### [Records for the exercise]
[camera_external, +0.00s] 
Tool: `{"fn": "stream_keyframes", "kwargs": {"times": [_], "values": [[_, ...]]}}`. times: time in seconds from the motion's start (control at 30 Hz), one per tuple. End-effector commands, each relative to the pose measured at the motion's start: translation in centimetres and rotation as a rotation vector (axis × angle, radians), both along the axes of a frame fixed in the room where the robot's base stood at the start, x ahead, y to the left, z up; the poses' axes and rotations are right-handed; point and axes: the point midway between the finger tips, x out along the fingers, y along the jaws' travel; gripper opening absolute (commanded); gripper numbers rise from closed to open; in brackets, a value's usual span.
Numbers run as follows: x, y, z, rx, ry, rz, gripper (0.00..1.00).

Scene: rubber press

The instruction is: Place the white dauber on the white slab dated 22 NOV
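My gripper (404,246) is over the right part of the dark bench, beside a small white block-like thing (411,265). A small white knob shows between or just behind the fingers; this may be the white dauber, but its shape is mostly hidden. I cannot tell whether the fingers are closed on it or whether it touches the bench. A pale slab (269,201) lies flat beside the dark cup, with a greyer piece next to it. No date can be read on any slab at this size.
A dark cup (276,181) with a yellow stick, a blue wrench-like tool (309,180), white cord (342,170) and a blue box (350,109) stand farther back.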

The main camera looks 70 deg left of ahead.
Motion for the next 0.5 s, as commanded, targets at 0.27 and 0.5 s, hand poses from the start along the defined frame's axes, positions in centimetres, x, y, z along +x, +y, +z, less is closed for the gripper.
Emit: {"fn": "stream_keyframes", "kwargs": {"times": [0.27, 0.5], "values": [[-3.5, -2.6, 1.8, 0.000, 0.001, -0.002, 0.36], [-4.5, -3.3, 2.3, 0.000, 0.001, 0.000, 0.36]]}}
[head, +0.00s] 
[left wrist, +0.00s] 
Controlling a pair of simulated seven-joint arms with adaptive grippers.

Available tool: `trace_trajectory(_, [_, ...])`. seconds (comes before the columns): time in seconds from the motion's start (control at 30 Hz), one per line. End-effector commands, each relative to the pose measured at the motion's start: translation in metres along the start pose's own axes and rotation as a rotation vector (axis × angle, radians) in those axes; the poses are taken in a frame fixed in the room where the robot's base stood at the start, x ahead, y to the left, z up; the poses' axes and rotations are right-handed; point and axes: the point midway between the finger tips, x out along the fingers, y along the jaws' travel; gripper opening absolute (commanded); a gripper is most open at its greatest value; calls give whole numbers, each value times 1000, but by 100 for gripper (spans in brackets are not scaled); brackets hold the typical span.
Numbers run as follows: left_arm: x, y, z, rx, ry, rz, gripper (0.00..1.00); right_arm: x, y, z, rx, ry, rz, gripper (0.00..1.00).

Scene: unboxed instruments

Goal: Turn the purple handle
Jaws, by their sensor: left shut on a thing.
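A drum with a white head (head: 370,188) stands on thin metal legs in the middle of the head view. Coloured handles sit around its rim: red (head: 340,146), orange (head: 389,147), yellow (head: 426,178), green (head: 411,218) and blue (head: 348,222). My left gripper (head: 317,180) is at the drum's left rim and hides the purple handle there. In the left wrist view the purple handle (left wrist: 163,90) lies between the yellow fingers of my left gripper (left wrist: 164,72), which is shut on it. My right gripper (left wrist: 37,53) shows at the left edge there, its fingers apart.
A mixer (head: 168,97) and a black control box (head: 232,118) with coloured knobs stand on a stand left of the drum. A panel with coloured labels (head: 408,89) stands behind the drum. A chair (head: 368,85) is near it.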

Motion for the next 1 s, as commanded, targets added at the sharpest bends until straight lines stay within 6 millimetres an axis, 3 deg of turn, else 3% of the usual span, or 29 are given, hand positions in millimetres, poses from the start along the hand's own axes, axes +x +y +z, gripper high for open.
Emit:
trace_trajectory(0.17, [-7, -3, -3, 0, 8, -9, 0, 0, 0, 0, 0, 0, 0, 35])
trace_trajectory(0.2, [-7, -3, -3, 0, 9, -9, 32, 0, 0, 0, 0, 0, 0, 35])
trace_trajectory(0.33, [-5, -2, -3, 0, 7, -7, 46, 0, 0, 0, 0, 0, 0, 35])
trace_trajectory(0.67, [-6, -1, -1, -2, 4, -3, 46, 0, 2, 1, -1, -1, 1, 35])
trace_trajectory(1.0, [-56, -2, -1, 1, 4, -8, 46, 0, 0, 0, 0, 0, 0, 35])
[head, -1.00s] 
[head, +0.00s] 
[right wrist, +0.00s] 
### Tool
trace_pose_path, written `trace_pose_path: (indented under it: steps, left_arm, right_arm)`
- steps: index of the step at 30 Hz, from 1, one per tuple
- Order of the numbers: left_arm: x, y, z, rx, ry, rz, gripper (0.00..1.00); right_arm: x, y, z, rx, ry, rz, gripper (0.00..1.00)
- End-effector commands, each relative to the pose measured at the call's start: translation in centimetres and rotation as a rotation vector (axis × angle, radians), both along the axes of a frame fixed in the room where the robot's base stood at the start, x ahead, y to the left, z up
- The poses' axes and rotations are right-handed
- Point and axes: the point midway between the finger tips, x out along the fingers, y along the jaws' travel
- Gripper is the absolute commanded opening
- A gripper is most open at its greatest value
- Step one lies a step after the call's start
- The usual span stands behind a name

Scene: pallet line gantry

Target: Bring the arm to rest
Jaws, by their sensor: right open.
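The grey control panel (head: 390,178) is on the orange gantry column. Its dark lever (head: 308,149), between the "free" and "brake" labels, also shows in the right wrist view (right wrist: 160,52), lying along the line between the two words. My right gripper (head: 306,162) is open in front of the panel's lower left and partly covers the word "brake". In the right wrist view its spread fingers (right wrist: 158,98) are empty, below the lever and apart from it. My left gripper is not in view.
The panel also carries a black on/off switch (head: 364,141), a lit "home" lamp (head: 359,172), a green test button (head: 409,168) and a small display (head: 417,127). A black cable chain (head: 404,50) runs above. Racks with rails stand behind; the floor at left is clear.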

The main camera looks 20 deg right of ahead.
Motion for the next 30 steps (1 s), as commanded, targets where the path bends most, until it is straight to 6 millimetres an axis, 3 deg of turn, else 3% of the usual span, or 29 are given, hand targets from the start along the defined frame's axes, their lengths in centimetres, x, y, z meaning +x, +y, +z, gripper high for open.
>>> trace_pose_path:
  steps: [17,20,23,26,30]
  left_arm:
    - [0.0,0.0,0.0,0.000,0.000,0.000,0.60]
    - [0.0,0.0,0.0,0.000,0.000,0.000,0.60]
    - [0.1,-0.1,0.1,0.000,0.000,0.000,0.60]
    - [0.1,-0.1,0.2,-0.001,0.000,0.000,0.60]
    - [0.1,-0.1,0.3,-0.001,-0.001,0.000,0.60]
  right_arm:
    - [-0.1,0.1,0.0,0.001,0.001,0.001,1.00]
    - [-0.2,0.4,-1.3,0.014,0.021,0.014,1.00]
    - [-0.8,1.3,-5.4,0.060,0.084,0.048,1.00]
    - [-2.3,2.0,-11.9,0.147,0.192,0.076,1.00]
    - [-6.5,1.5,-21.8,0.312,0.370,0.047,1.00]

### [Your task]
Only the lines from the one with "- Order of the" up to the one with "- Step one lies a step after the call's start" should be repeated, both included, exactly as they appear.

### [Worked solution]
- Order of the numbers: left_arm: x, y, z, rx, ry, rz, gripper (0.00..1.00); right_arm: x, y, z, rx, ry, rz, gripper (0.00..1.00)
- End-effector commands, each relative to the pose measured at the call's start: translation in centimetres and rotation as a rotation vector (axis × angle, radians), both along the axes of a frame fixed in the room where the robot's base stood at the start, x ahead, y to the left, z up
- The poses' axes and rotations are right-handed
- Point and axes: the point midway between the finger tips, x out along the fingers, y along the jaws' travel
- Gripper is the absolute commanded opening
- A gripper is most open at its greatest value
- Step one lies a step after the call's start

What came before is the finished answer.